[START]

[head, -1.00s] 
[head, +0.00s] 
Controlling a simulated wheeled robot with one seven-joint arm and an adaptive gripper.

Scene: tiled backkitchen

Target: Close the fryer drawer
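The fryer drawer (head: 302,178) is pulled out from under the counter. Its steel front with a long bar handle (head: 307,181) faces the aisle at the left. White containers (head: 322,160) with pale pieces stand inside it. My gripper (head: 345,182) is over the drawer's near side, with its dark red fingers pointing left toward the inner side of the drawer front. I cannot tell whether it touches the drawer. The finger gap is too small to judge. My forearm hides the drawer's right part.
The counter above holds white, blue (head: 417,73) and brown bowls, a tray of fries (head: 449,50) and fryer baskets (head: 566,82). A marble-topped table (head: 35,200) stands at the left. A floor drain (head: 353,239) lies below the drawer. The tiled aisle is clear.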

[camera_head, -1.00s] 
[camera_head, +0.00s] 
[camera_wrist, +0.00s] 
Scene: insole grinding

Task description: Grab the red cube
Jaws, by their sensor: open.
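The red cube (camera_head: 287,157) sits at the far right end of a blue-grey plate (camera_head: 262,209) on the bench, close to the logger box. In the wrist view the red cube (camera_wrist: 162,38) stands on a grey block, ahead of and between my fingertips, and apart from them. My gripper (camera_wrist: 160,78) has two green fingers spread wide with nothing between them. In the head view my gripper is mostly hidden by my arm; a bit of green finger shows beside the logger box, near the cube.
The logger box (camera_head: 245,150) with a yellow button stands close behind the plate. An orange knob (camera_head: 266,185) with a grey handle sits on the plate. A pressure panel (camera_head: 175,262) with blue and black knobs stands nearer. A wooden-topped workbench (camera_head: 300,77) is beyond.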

[END]
[START]

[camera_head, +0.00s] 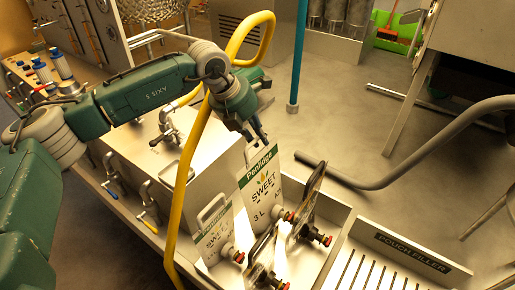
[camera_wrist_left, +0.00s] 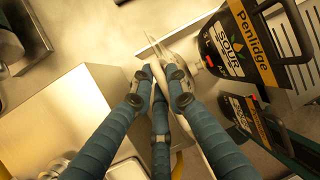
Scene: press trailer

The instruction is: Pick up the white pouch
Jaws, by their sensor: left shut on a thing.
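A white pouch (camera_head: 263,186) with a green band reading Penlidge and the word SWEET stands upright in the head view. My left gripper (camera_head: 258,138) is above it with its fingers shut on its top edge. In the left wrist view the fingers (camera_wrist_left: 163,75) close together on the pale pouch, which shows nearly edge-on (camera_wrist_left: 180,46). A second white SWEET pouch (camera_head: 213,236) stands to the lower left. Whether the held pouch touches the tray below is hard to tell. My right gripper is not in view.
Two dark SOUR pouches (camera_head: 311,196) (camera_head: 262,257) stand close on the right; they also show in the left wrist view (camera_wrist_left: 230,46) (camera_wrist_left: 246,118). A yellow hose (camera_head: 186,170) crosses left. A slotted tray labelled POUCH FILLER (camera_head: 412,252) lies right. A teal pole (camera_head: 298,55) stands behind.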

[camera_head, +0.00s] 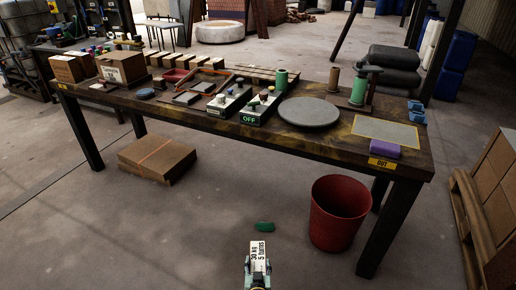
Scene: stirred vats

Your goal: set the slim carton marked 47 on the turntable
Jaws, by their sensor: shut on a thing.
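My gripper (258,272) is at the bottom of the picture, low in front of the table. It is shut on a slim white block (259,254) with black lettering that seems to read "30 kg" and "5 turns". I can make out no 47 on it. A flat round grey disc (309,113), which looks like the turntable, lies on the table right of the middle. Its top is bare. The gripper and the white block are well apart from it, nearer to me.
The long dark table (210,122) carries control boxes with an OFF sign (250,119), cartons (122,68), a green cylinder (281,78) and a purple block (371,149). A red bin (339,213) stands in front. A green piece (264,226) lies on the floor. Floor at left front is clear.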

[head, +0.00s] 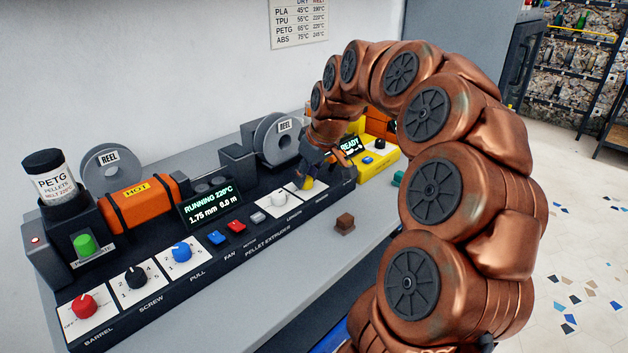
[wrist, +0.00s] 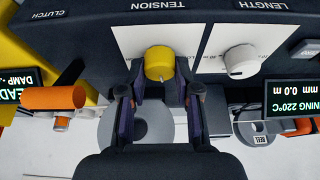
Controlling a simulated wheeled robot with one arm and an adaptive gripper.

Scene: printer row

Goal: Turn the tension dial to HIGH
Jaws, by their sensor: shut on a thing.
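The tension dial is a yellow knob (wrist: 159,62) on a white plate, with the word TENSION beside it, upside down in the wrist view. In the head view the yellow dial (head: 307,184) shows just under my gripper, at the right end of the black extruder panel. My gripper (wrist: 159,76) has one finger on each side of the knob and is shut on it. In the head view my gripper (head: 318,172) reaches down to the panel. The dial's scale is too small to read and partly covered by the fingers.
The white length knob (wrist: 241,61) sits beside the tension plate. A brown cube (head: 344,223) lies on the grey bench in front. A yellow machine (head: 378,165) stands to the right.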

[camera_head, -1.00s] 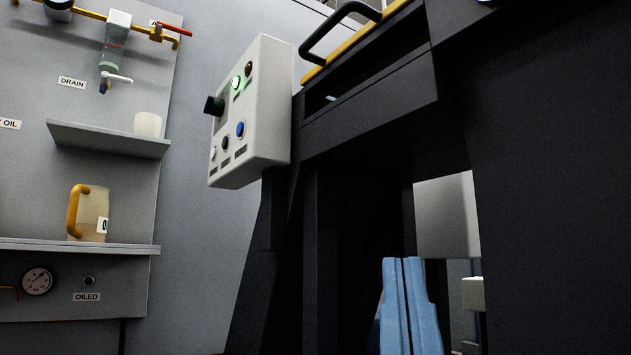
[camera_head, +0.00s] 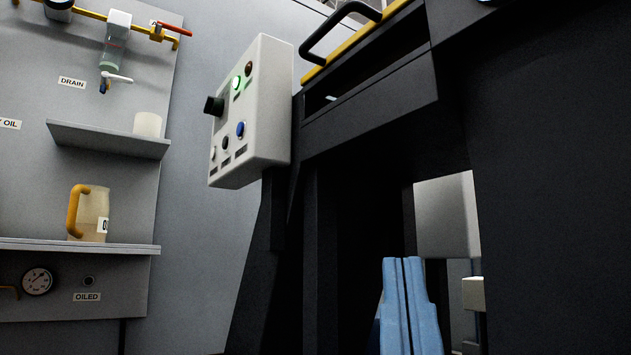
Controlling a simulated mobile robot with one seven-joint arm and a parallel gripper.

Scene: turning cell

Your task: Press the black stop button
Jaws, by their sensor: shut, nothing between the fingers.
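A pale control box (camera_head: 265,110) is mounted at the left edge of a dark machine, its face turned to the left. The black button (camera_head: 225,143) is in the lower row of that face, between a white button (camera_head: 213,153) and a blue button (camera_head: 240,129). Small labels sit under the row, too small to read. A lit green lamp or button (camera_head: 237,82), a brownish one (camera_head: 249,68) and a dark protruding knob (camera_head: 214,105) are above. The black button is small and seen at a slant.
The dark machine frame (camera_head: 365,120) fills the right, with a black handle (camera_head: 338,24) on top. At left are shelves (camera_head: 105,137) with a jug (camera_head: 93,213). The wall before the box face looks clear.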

[END]

WHAT THIS TASK INVOLVES: Repeat exactly, and only, the lines from the one containing "[head, -1.00s]" through the one containing "Scene: tiled backkitchen", both included.

WRITTEN ANSWER:
[head, -1.00s] 
[head, +0.00s] 
Controlling a simulated wheeled robot with one seven-joint arm and an adaptive gripper.

Scene: tiled backkitchen

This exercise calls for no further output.